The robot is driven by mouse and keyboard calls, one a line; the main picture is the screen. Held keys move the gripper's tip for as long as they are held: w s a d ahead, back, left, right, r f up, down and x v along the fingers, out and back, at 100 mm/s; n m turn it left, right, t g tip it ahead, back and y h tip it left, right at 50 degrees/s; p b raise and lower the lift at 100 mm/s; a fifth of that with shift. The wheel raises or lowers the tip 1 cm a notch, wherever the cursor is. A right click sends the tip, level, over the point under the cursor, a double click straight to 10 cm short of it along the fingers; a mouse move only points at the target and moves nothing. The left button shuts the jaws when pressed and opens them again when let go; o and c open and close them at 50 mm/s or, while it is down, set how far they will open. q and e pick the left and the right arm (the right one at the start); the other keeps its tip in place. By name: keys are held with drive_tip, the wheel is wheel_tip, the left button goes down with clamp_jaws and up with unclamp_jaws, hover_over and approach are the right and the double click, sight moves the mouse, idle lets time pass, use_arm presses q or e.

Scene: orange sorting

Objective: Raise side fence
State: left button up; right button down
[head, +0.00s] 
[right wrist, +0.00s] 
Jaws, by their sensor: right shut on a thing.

■ Requirements
The required output is the exact run of lines from the beginning of the listing above to the line that contains "[right wrist, +0.00s]", inclusive of both.

■ Answer to the task
The robot is driven by mouse and keyboard calls, one a line; the main picture is the screen. Held keys move the gripper's tip for as long as they are held: w s a d ahead, back, left, right, r f up, down and x v along the fingers, out and back, at 100 mm/s; n m turn it left, right, t g tip it ahead, back and y h tip it left, right at 50 degrees/s; p b raise and lower the lift at 100 mm/s; a fifth of that with shift. The wheel raises or lowers the tip 1 cm a notch, wherever the cursor is. A right click sends the tip, level, over the point under the cursor, a double click straight to 10 cm short of it along the fingers; a mouse move only points at the target and moves nothing. The left button shuts the jaws when pressed and opens them again when let go; o and c open and close them at 50 mm/s or, while it is down, set how far they will open. q and e pick the left and the right arm (the right one at the start); the other keeps its tip in place. By name: keys are held with drive_tip, the wheel is wheel_tip, the left button goes down with clamp_jaws and up with unclamp_jaws, hover_over and approach are the right and the double click, sight moves the mouse, idle lets time pass, use_arm presses q or e.

Scene: orange sorting

Objective: Raise side fence
State: left button up; right button down
[head, +0.00s] 
[right wrist, +0.00s] 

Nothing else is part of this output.